Work instructions:
Return all lines where the word "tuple" can be found.

Provided records:
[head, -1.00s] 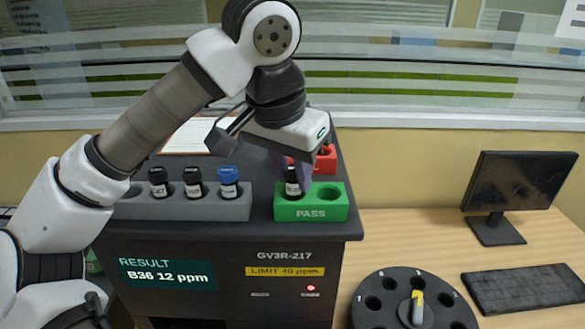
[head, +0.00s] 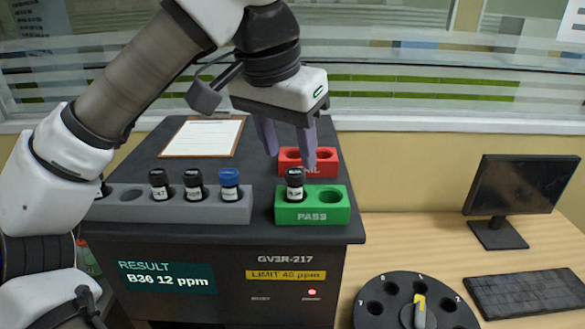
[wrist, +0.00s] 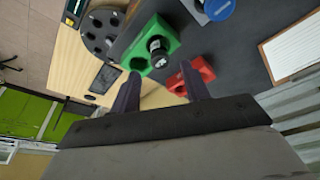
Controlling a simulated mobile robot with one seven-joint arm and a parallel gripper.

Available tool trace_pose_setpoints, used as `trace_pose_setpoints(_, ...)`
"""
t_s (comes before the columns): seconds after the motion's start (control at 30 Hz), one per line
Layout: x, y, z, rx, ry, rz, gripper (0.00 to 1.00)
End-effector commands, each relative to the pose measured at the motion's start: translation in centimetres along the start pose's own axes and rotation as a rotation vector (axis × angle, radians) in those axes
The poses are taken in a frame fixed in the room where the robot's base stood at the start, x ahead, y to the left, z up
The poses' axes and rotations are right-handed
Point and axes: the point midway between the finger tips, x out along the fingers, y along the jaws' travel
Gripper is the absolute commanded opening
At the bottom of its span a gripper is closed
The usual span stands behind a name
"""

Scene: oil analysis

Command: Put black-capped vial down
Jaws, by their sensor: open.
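The black-capped vial (head: 294,185) stands upright in the left hole of the green PASS block (head: 312,215). It also shows in the wrist view (wrist: 158,48), seated in the green block (wrist: 138,62), whose other hole is empty. My gripper (head: 289,158) is open and empty, above and behind the vial, with its fingers apart from it. In the wrist view my gripper's two fingers (wrist: 160,82) point toward the blocks with a wide gap between them.
A red FAIL block (head: 322,167) sits behind the green one. A grey rack (head: 170,210) at left holds several vials, one blue-capped (head: 229,184). A clipboard (head: 203,138) lies behind it. A black carousel (head: 385,305), monitor (head: 520,190) and keyboard (head: 525,293) occupy the desk at right.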

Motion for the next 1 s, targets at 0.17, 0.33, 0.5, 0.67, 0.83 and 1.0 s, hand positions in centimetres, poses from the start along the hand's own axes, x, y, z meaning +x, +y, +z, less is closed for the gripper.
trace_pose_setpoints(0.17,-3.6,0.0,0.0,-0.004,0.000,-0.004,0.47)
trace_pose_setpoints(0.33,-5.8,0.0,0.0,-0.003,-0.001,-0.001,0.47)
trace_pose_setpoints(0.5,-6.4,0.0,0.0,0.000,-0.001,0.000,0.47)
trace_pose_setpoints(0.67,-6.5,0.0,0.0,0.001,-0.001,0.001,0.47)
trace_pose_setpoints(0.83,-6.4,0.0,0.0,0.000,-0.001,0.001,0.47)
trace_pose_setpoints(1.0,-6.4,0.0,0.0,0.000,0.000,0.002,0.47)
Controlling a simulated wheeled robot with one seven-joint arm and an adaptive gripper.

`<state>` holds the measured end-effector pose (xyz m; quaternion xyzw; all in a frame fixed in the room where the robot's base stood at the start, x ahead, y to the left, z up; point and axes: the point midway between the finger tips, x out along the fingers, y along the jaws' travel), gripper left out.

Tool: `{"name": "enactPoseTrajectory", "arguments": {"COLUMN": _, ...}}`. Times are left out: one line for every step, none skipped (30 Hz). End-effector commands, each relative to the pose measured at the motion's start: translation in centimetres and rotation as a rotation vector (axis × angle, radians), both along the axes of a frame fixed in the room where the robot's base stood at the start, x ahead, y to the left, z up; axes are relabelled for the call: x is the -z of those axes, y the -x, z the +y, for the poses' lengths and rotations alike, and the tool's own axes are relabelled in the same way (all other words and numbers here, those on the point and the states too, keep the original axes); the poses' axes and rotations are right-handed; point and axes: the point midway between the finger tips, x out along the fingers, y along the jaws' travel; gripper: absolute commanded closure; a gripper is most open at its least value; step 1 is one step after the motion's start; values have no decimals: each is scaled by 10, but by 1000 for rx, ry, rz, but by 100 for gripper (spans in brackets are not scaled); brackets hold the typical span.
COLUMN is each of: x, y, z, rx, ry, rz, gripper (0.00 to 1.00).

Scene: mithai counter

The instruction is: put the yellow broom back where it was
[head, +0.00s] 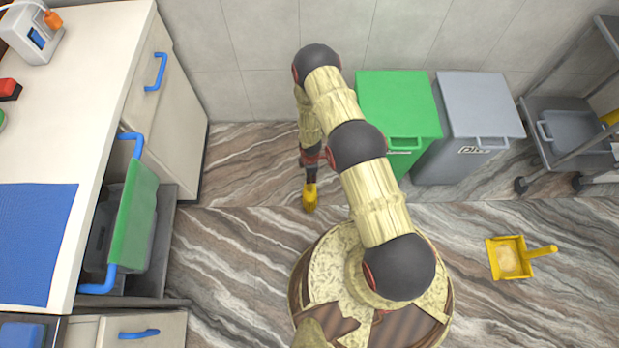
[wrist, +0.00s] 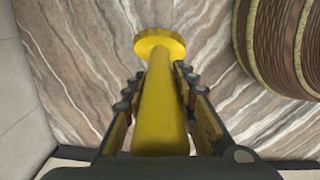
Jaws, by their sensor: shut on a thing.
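The yellow broom (wrist: 158,105) is between the two fingers of my gripper (wrist: 155,82) in the wrist view, and the fingers are shut on its handle. Its round, ridged yellow end (wrist: 160,43) points away from the wrist camera, with floor behind it. In the head view my gripper (head: 311,181) hangs low in front of the back wall, and a short yellow part of the broom (head: 310,198) shows below it. The rest of the broom is hidden by my gripper and arm. I cannot tell whether it touches the floor.
A green bin (head: 398,95) and a grey bin (head: 482,103) stand against the wall to the right. A yellow dustpan (head: 508,262) lies on the floor at right, near a grey trolley (head: 572,148). Floor between is clear.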

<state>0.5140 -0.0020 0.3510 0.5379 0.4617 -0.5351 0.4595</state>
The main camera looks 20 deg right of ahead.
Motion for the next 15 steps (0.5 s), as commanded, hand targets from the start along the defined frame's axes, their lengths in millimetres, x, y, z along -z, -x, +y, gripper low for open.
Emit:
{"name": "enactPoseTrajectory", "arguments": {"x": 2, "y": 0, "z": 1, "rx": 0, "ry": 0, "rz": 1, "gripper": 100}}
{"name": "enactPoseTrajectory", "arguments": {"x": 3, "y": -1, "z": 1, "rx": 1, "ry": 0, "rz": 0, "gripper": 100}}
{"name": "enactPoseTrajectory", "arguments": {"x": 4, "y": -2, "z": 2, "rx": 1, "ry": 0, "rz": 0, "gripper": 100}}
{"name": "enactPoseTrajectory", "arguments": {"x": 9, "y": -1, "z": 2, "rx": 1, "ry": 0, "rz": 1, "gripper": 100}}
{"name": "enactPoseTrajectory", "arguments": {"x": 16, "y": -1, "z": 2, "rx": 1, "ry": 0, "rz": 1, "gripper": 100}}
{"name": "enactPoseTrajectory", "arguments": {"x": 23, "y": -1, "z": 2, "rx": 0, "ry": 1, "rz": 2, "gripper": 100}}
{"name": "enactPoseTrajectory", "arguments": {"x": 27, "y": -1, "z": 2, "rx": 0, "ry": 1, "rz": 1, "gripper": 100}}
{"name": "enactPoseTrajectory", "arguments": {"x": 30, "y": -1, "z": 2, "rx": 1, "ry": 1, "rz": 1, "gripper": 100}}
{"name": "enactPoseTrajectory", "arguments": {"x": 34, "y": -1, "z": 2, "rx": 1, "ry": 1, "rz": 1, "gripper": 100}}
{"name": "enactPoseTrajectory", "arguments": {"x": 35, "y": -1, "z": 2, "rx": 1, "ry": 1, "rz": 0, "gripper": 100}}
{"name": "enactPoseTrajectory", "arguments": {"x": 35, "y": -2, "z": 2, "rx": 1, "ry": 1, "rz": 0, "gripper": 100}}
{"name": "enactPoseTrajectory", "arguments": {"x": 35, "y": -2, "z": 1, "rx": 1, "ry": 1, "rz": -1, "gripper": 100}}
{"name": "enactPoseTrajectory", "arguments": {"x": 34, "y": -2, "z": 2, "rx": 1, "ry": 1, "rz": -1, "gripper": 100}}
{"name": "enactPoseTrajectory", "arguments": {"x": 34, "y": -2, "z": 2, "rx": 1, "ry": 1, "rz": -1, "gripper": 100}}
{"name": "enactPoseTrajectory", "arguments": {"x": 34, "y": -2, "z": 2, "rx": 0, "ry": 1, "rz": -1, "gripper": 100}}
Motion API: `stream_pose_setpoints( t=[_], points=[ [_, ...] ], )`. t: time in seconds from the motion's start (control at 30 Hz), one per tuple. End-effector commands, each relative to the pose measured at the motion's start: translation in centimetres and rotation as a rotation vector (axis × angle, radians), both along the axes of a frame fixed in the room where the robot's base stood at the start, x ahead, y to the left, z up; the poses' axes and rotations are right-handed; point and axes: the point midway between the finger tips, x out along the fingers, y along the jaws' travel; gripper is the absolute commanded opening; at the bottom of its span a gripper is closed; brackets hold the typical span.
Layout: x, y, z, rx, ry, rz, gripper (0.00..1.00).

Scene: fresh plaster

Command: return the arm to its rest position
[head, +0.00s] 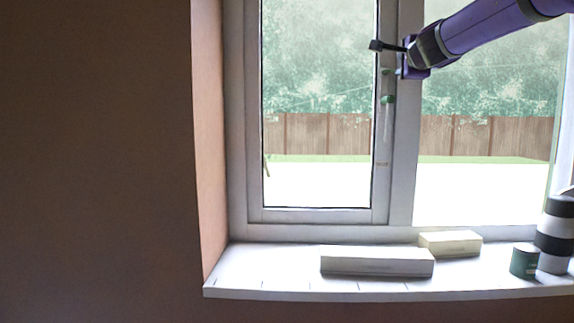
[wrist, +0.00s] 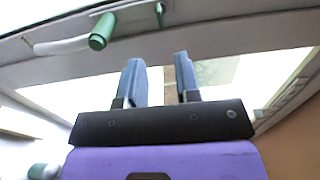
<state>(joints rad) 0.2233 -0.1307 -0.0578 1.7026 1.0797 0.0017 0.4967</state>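My arm (head: 490,22), purple with dark bands, reaches in from the upper right of the head view across the window. My gripper (wrist: 157,62) shows in the wrist view with its two grey-blue fingers apart and nothing between them. In the head view my gripper is small, close to the window's middle post, and its fingertips are hard to make out. A white window handle with a green part (head: 388,99) is on that post just below it. The green part also shows at the upper left of the wrist view (wrist: 102,31), apart from the fingers.
The window frame (head: 402,160) stands behind my gripper. On the white sill (head: 270,283) are a long pale box (head: 377,262), a smaller cream box (head: 450,244), a dark green tin (head: 524,261) and a black-and-white striped container (head: 554,240). The left of the sill is clear.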

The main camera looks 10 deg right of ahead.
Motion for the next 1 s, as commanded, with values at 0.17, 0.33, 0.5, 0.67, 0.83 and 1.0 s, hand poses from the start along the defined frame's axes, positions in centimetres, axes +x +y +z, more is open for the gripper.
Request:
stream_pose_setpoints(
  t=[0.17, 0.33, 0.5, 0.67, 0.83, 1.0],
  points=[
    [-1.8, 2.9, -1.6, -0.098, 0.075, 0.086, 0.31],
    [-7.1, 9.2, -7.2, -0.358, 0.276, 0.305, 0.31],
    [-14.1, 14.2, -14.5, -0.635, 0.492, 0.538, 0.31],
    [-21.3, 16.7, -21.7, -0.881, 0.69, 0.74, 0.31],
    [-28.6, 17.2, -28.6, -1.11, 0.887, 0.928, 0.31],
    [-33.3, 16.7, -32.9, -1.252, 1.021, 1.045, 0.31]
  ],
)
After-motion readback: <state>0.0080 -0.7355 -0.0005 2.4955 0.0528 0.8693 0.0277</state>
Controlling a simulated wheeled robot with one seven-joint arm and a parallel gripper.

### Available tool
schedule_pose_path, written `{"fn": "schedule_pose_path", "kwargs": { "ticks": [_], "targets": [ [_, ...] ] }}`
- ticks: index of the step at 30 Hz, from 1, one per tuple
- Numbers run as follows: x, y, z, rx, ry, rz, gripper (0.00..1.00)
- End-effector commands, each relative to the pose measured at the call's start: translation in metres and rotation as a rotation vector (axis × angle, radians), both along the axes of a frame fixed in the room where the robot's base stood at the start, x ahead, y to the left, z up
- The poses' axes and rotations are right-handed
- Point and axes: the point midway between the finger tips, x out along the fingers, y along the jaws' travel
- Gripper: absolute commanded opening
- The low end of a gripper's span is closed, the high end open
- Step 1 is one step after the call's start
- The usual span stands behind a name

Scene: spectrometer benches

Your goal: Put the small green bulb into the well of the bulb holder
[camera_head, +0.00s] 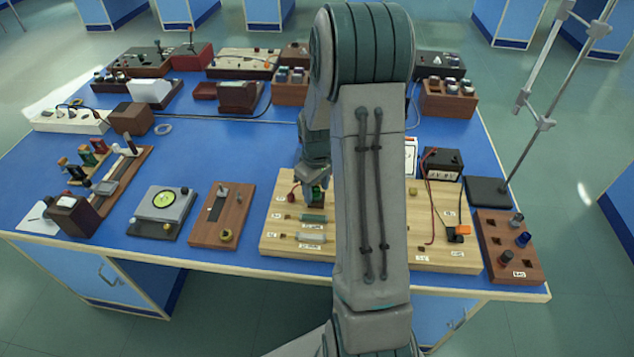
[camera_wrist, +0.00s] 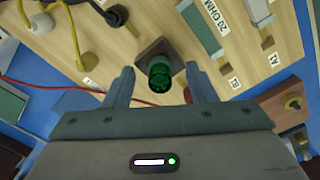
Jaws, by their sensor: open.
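The small green bulb (camera_wrist: 159,78) is in the middle of the wrist view, over the dark brown square bulb holder (camera_wrist: 146,51) on the light wooden board. Its far end overlaps the holder's middle and looks set in the well; how deep it sits is hidden. My gripper (camera_wrist: 160,82) is open, with one finger on each side of the bulb and a visible gap to both. In the head view my gripper (camera_head: 314,181) is low over the left part of the board, and the green bulb (camera_head: 317,194) shows partly below it.
The wooden circuit board (camera_head: 270,243) carries labelled resistors (camera_head: 313,218), wires and a terminal. A wooden block with a knob (camera_head: 222,213) lies left of it, and a socket block with bulbs (camera_head: 508,262) lies right. My arm hides the board's middle.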

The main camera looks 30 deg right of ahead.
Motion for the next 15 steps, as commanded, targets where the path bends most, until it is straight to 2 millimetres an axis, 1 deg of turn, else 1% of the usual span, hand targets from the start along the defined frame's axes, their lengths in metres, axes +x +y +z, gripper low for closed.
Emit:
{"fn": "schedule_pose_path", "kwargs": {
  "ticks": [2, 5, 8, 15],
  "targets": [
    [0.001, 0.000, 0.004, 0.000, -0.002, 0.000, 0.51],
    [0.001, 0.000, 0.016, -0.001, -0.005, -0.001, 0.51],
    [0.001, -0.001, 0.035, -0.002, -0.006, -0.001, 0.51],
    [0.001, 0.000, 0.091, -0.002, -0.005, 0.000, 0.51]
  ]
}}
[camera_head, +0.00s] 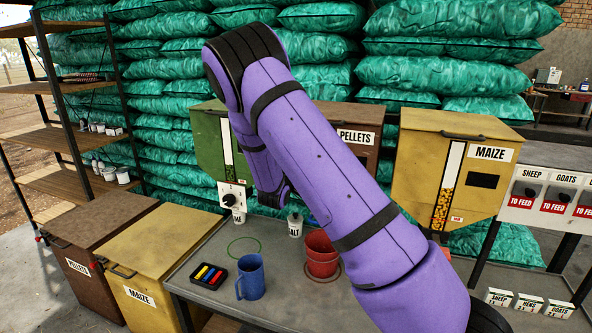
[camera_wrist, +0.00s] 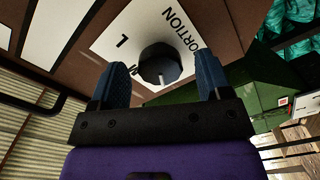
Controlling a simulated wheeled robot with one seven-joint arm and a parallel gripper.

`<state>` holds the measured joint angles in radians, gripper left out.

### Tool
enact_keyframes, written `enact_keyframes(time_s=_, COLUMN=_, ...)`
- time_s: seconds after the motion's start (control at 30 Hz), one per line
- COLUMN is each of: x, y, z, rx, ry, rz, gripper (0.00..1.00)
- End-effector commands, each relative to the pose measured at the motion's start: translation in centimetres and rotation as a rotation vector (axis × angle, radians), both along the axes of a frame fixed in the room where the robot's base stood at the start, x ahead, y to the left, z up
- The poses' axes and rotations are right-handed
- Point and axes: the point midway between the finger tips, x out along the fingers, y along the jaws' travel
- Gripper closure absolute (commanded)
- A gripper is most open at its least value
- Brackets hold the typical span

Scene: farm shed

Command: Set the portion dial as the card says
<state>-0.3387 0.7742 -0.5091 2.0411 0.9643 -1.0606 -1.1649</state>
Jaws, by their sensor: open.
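The portion dial is a black knob (camera_wrist: 160,64) on a white plate (camera_wrist: 125,38) marked "PORTION", with the letters L and M showing. A pale pointer line on the knob faces the bottom of the wrist view. My gripper (camera_wrist: 161,70) is open, with one blue finger on each side of the knob; I cannot tell whether they touch it. No card with a readable dial setting shows.
A grey table (camera_head: 205,260) carries a blue mug (camera_head: 250,278), a red pot (camera_head: 321,256) and a black tray of coloured bars (camera_head: 209,276). A yellow maize bin (camera_head: 425,165) and a "TO FEED" board (camera_head: 550,200) stand right. Small labelled cards (camera_head: 528,303) sit below the board.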

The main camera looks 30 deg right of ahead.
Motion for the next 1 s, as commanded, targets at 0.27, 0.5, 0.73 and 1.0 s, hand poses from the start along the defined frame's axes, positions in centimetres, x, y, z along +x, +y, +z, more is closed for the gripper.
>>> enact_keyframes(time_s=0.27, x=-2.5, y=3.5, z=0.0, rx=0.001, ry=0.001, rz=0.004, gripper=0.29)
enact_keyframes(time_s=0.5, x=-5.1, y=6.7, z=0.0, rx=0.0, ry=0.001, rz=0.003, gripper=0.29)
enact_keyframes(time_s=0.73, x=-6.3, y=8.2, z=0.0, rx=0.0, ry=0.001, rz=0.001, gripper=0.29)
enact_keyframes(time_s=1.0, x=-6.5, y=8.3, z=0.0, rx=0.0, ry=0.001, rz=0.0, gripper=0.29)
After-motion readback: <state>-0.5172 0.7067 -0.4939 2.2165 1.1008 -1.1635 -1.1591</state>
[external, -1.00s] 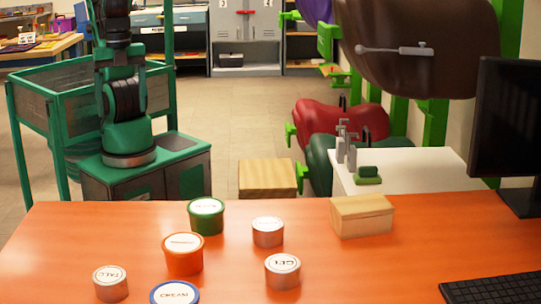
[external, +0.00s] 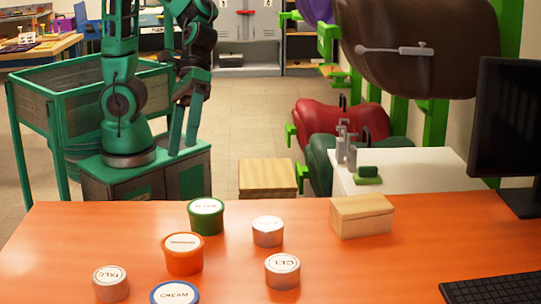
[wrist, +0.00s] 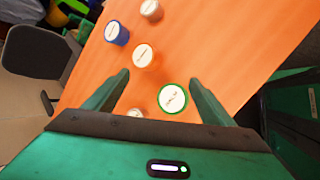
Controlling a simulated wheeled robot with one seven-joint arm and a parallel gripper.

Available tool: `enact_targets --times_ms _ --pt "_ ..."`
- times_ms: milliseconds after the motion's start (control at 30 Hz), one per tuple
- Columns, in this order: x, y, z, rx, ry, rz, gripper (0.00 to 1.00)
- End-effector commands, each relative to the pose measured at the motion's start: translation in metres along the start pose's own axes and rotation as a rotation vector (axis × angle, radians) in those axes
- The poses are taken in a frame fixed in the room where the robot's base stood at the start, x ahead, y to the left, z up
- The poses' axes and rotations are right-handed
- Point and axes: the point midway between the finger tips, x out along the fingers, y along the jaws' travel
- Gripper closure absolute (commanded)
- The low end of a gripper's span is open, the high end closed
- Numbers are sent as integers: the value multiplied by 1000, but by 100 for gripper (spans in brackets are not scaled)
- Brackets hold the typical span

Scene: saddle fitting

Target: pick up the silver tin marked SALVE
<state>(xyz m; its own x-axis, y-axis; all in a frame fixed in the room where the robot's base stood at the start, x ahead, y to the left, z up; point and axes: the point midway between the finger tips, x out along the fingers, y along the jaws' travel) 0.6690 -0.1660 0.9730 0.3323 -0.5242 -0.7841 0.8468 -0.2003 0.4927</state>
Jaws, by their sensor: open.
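Three silver tins stand on the orange table. The back one (external: 267,232) has a white lid whose lettering is too small to read. The front one (external: 282,271) reads GEL and the left one (external: 111,284) reads TALC. I cannot read SALVE on any lid. My gripper (external: 182,147) hangs open and empty beyond the table's far edge, left of and behind the back silver tin. In the wrist view my open fingers (wrist: 158,77) point toward the tubs; a small pale lid (wrist: 135,113) shows partly near the left finger.
A green tub (external: 206,216), an orange tub (external: 183,254) and a blue-rimmed CREAM tub (external: 175,293) stand between the silver tins. A wooden box (external: 361,216), a keyboard (external: 495,288) and a monitor (external: 508,120) are at the right.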

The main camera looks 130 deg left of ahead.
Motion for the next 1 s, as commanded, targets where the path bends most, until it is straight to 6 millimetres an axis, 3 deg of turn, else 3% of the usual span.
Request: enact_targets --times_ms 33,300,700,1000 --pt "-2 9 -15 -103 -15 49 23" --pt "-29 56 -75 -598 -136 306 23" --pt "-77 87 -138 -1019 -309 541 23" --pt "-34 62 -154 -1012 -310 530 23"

Correct answer:
Motion API: `stream_pose_setpoints( t=[_], points=[ [_, ...] ], )`. t: time in seconds from the motion's start (control at 30 Hz), one per tuple. End-effector commands, each relative to the pose measured at the motion's start: translation in centimetres and rotation as a rotation vector (axis × angle, radians), both along the axes of a frame fixed in the room where the robot's base stood at the start, x ahead, y to the left, z up; the poses' axes and rotations are right-handed; point and axes: the point midway between the finger tips, x out along the fingers, y along the jaws' travel; gripper is the absolute commanded opening; at the bottom of its span a gripper is closed; brackets hold the typical span.
- ticks: index of the step at 30 Hz, from 1, one per tuple
- times_ms: milliseconds after the motion's start (control at 30 Hz), one per tuple

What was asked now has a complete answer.